I am working on a data analysis project where I was given a very messy data set. To contextualize, the data is for mosquito surveillance. One of my columns is a series of numbers seperated by " ". Each of the numbers in these strings represent a different type of container that was tested for the presence of absence of mosquitos. For example, these are 4 examples of entries in this column, "1 3 4 5", "1 2 5 888", "1 888", and "2 3 888". There are 6 different numbers used throughout this column (1, 2, 3, 4, 5, and 888). I do not want to enlogate my dataset any further so I am hoping to create 6 different binary indicator columns to mark the presence or absence of each of these container types for each entry. I am fairly new to R so any suggestions or tips that you might have would be greatly appreciated!

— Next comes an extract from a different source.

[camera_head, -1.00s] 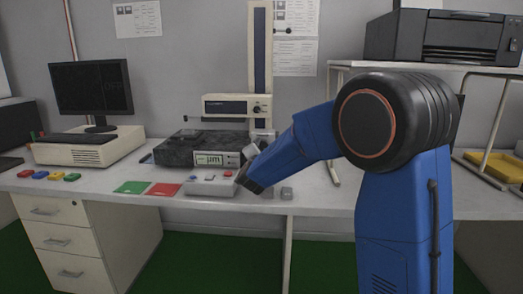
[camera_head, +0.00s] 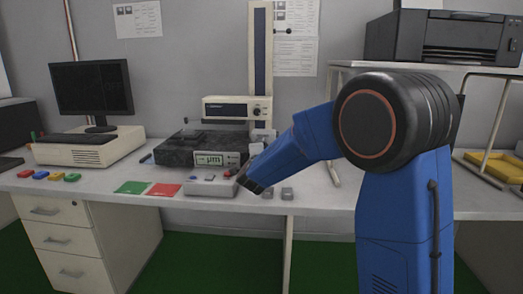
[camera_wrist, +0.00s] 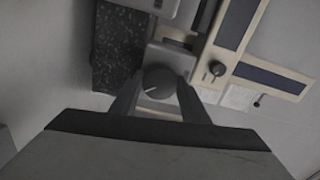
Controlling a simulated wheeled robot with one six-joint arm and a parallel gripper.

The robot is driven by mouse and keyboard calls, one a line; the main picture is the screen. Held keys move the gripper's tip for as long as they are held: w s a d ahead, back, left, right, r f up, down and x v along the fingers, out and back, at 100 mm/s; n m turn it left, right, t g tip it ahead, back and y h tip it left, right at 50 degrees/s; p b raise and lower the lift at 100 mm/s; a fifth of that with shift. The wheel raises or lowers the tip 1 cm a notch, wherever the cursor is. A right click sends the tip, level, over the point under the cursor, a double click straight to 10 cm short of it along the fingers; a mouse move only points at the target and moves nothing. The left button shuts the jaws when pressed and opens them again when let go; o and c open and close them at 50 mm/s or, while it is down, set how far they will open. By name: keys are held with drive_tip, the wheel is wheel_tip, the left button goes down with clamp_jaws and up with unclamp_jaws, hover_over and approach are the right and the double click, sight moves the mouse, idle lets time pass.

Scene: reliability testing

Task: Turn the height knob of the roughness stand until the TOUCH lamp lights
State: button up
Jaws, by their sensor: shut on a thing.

For reference, this is the closest that I have gotten to what I'm looking for:
HHAnalysis$container_sondeo_sites <- str_split(HHAnalysis$container_sondeo_sites, " ", 6, TRUE)
However, because the numbers do not follow the same order for each entry, I have numbers in the wrong column. For example, I have 5's in my 2 column, 888's in my 1 column, etc. I appologize if my explaination is confusing. This is my frist entry and I am trying to figure out how to best convey my problem. Thanks in advance!
Not exactly sure what you need, but this might get you going:
library(tidyr)
df %>%
# split `string` into separate values:
separate_rows(string) %>%
# from these values create new columns each:
pivot_wider(names_from = string, values_from = string,
# create binary indicators:
values_fn = function(x) 1, values_fill = 0)
# A tibble: 4 × 7
someVar `1` `3` `4` `5` `2` `888`
<chr> <dbl> <dbl> <dbl> <dbl> <dbl> <dbl>
1 A 1 1 1 1 0 0
2 B 1 0 0 1 1 1
3 C 1 0 0 0 0 1
4 D 0 1 0 0 1 1
Data:
df <- data.frame(
someVar = LETTERS[1:4],
string = c("1 3 4 5", "1 2 5 888", "1 888", "2 3 888")
)